Published 10:05 pm Tuesday, July 14, 2009

There was something troubling Nikki Donovan.

The Nansemond River High School senior was taking stock of the young women in her community and noticed there was something important missing.

“I was just sitting there thinking one day and I realized a lot of young girls do not have any role models, any one to look up to,” Donovan said. “There is a lot of negative out there, but not a lot of positive.”

Newsletter

Email newsletter signup

It did not take Donovan long to think of way to fix the problem. She would start a young women’s mentoring program – recruiting friends, classmates and church members to serve as role models for young girls ages 10 to 16.

“These girls are my inspiration,” Donovan said. “I want to help.”

Piece by piece, Donovan’s mentoring group came together.

They started with a name – Just Us Gurlz. Then they got a place to meet.

Donovan’s godfather, who is an elder at Capernaum Seventh Day Adventist Church, spoke with the church’s pastor to allow the group to have a place to meet every Tuesday from 5:30 p.m. to 7:30 p.m. The church’s congregation even reached out, asking its young women to participate in the program as potential mentors.

From there, Donovan and her group of 15 mentors began planning different activities for Just Us Gurlz.

Throughout the summer, the mentors will go over various issues such as self-confidence, appropriate dress and personal responsibilities while also having fun with activities, games and field trips.

Finally, last weekend Donovan’s friends helped put together brochures and flyers for the group’s meetings, and hit the streets to tell young girls of the meeting times.

“I like helping people to do better,” said Alli Hamilton, a volunteer with Just Us Gurlz. “I hope more people come out instead of girls hanging in the streets and acting up in school. I hope they better themselves.”

Tuesday night, more than a dozen young women were meeting in the church’s sanctuary playing icebreaker games, getting to know one another and meeting with their mentors.

“You’ve had to learn everybody’s name and what they like,” 14-year-old Andrea Foster. “It’s fun to meet people. It’s an experience to learn girl stuff.”

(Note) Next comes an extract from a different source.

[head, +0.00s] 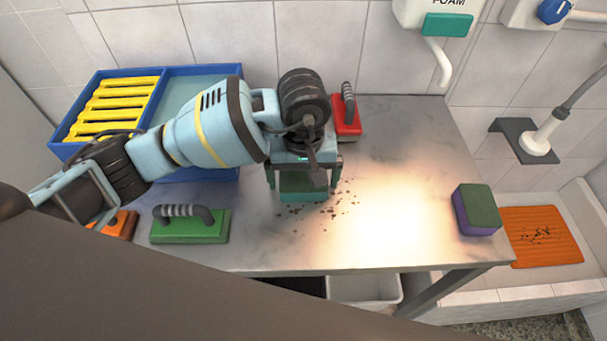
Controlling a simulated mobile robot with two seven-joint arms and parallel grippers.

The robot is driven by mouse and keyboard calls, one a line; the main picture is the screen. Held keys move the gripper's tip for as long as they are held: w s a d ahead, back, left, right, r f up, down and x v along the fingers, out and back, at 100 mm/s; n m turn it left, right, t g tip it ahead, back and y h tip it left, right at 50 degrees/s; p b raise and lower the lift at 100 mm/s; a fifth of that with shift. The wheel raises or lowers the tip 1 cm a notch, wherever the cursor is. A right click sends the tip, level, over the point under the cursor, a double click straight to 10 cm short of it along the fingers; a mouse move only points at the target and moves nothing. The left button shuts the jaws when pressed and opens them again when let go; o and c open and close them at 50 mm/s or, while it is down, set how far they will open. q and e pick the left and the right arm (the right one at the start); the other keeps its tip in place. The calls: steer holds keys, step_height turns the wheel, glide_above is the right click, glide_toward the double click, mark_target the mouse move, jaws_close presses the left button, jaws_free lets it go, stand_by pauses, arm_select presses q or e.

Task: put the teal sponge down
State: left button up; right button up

Eleven-year-old Tatiana McMichael said she was excited to have somewhere to just hang out with girls her own age.

“It’s just for girls,” McMichael said. “It’s an opportunity for us to have some fun. I want (other girls) to experience what we have here.”

Donovan said the mentoring sessions will be held every Tuesday throughout the summer, and, if successful, she’ll think about expanding them into the school year. Her ultimate goal, though, is not the group’s longevity, but the impact it has on the girls.

“I want the girls to better themselves as ladies,” Donovan said. “We see a lot of girls losing focus, getting pregnant, falling into worldly things. I just think it’s better for them to learn now on how to live right.”